As producers look to make these improvements, they often see the big picture but miss some of the details that need to be addressed prior to making any drastic cow cooling improvements. One of those specific areas is bedding. Producers know the importance of proper bedding and have made strides in this area of the dairy industry over the years, but as we look to add new systems into the animal housing area, it’s important to recognize that it isn’t so much about the bedding type as how you manage the system to protect the bedding itself.

Let us discuss various cow cooling strategies and look at the areas that need to be considered prior to implementation.

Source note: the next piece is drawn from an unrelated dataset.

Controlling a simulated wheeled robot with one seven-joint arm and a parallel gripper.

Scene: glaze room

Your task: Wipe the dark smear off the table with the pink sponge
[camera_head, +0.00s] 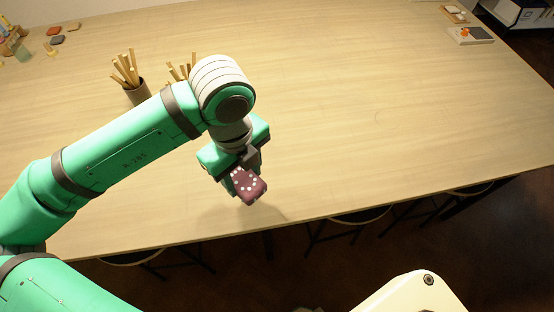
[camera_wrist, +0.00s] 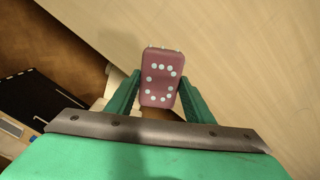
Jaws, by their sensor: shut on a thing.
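My gripper (camera_head: 237,172) is shut on the pink sponge (camera_head: 249,186), a dark pink block with pale dots. In the head view it is over the front part of the wooden table (camera_head: 350,120), and a soft shadow lies beside it. In the wrist view the sponge (camera_wrist: 161,78) sits between the two green fingers of my gripper (camera_wrist: 160,98). I cannot tell whether the sponge touches the table. No dark smear shows on the visible tabletop; my arm hides part of it.
A cup of wooden sticks (camera_head: 136,92) stands behind my arm, with more sticks (camera_head: 180,72) next to it. Stools (camera_head: 360,215) stand under the front edge. The table's middle and right are clear.

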Cow cooling strategy option No. 1: Ventilation

Plain and simple, installing new fans or additional fans over the bedding area is vital. We can discuss all bedding types but, to keep it simple, the major area of concern is bedding material displacement. Depending on your situation, be conscious about the installation and downward tilt of the fans being installed. The goal is to cool the cow as she is lying in the stall with little to no disruption to that environment.

Fan placement depends on a multitude of variables: fan size, barn layout, post spacing, stall configuration, etc. Always remember to keep an 8-foot clearance from the ground to the bottom of the fan and tilt the fan approximately 15 degrees downward. An aggressive downward tilt will result in bedding displacement and poor inconsistent air speeds in the stall area.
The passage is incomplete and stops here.